Mustafa Kemal’in Dünya Savaşı’nın sonunda her şeyin bittiğinin sanıldığı bir dönemde bile kendisiyle ilk mülakatı yapan gazeteci Ruşen Eşref’e fotoğrafını hediye ederken yazdığı “Her şeye rağmen muhakkak bir nura doğru yürümekteyiz” sözlerine dikkat çeken Elmacı, aynı notta Mustafa Kemal’in umudunun kaynağını “Bende bu imanı yaşatan kuvvet, yalnız, aziz memleketim ve milletim hakkındaki sonsuz sevgim değil, bugünün karanlıkları, ahlaksızlıkları, şarlatanlıkları içinde sırf vatan ve hakikat aşkı ile ışık serpmeye ve aramaya çalışan bir gençlik gördüğümdendir” sözleriyle açıkladığının altını çizdi.

Milli Mücadele’yi engellemek için de yoğun algı ve kara propaganda yapıldığına değinen Elmacı, bu karalamalara Atatürk’ün Sivas Kongresi’ndeki yanıtını anımsattı:

“Efendiler, milletimizin sizler gibi aydınlan ve hamiyet sahipleri manzaranın elemli karanlıklarından ümitsizliğe kapılmadılar.
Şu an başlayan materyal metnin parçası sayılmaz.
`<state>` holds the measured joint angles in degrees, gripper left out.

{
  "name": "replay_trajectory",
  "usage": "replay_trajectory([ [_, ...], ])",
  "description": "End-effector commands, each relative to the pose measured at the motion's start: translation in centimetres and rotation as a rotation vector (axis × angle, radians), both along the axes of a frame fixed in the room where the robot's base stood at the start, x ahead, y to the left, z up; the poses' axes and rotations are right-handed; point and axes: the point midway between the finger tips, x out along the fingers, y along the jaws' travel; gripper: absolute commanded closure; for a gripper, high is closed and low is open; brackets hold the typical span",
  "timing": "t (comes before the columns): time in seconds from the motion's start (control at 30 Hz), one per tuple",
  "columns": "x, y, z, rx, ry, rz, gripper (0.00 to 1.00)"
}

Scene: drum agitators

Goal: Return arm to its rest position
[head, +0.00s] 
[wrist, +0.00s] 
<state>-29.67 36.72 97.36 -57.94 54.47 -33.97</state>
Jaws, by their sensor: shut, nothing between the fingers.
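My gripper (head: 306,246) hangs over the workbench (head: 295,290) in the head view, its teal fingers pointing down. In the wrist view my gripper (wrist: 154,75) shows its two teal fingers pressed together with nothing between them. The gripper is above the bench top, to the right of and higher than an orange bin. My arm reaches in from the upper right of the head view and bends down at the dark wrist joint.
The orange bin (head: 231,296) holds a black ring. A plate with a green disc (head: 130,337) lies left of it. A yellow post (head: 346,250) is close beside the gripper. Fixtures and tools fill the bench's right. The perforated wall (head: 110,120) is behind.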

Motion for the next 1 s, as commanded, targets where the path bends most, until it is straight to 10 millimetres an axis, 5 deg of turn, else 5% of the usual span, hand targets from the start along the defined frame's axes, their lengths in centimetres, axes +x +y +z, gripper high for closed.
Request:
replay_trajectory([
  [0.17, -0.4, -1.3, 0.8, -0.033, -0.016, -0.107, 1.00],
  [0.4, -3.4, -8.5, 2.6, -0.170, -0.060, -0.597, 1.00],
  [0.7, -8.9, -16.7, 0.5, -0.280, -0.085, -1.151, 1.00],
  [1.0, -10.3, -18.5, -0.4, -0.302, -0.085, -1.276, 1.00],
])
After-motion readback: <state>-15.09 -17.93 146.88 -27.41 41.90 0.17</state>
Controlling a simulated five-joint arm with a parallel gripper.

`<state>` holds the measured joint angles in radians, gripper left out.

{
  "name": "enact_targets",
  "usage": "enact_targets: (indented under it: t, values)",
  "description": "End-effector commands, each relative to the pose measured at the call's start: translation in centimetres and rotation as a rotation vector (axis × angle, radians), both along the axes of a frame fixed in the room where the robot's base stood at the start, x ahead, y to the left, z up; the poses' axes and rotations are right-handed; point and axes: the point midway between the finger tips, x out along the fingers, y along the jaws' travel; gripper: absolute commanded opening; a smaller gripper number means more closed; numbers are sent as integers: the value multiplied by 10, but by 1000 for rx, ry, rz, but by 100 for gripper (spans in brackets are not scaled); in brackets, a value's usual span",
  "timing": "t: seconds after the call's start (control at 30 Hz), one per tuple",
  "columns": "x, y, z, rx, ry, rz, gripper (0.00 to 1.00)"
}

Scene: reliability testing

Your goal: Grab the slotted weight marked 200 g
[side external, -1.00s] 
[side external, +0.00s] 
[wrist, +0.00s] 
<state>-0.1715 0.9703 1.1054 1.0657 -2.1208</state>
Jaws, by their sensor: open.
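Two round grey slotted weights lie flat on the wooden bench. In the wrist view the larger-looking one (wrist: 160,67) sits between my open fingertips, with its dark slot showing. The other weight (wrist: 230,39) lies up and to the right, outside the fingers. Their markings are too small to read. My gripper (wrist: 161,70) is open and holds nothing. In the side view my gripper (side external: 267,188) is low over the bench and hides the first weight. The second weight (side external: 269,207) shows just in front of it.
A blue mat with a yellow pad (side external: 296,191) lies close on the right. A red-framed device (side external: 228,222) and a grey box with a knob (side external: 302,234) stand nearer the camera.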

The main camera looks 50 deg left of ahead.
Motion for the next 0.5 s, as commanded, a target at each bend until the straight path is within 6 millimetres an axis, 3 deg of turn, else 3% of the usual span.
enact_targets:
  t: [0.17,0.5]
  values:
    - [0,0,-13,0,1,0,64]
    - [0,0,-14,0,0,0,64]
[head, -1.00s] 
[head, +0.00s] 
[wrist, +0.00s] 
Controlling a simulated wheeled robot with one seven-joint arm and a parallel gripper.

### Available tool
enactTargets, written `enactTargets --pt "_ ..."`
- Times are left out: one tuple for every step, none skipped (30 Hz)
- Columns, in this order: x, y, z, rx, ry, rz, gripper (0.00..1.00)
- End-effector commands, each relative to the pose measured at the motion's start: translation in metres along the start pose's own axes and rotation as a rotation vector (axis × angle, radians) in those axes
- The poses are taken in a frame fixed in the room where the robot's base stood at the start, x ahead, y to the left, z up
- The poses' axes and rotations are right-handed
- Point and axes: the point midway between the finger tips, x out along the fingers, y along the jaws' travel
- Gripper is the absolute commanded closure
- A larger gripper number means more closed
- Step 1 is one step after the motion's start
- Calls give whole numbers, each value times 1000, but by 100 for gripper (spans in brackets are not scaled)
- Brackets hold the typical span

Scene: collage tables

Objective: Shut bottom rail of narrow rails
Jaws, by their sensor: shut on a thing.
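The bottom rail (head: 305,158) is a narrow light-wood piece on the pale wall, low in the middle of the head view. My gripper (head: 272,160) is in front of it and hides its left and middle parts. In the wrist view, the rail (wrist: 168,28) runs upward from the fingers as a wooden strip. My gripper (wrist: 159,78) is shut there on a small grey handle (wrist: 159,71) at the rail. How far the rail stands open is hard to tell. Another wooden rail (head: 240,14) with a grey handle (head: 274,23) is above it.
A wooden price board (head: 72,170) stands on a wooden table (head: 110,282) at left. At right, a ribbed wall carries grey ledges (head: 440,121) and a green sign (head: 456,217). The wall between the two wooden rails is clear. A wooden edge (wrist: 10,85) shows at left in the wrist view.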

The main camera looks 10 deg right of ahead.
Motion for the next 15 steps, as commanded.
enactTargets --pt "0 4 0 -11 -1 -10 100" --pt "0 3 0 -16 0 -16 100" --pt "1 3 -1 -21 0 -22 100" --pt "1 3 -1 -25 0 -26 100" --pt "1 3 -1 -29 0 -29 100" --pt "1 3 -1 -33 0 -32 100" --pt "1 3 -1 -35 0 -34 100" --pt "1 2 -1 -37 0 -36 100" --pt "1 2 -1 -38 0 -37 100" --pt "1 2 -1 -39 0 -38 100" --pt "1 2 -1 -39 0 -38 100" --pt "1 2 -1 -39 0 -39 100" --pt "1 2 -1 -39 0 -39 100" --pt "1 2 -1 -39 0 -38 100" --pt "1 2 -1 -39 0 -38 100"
Çünkü onlar bilirler ki, tarih, bir milletin varlığını, hakkını hiçbir zaman inkar edemez.

Çünkü onlar kuvvetli bir iman ile kanidirler ki, bir yalan perdesi arkasından vatan ve milletimiz aleyhinde verilen hükümler, ortaya sürülen kanaatler muhakkak iflasa mahkumdurlar.”

“MONDROS’TAN BAŞLAYAN BİR SÜREÇ”

Milli Mücadele’nin sembolik olarak başlangıcının 19 Mayıs olmasının doğru olduğunu belirten Tarihçi Dr. Selim Erdoğan, “Ancak Millî Mücadele’yi bu tarihte başlatan anlatı eksiktir, hatalıdır.

Çünkü bu anlatı Mustafa Kemal Paşa’nın ilk ve tek planının direnişi Anadolu’dan başlatmak ve Millî Mücadele kadrolarını sıfırdan kurmak şeklinde olduğu gibi maceracı, sonucu belirsiz bir yola çıkar. Aynı zamanda bu Mustafa Kemal’in aklını, dehasını da inkâr etmektir” dedi.

“Bu hataya düşmemek ve ‘Millî Mücadele’yi aslında Vahdettin başlattı’ gibi saçma sapan iddialara muhatap olmamak gerek” diyen Erdoğan, “Bunun için başlangıç referans noktası olarak Mondros Mütarekesi’ni almak ve buradan Mustafa Kemal Paşa’nın Samsun’a çıkışı arasındaki altı ayı çok iyi değerlendirmekte fayda vardır” ifadelerini kullandı.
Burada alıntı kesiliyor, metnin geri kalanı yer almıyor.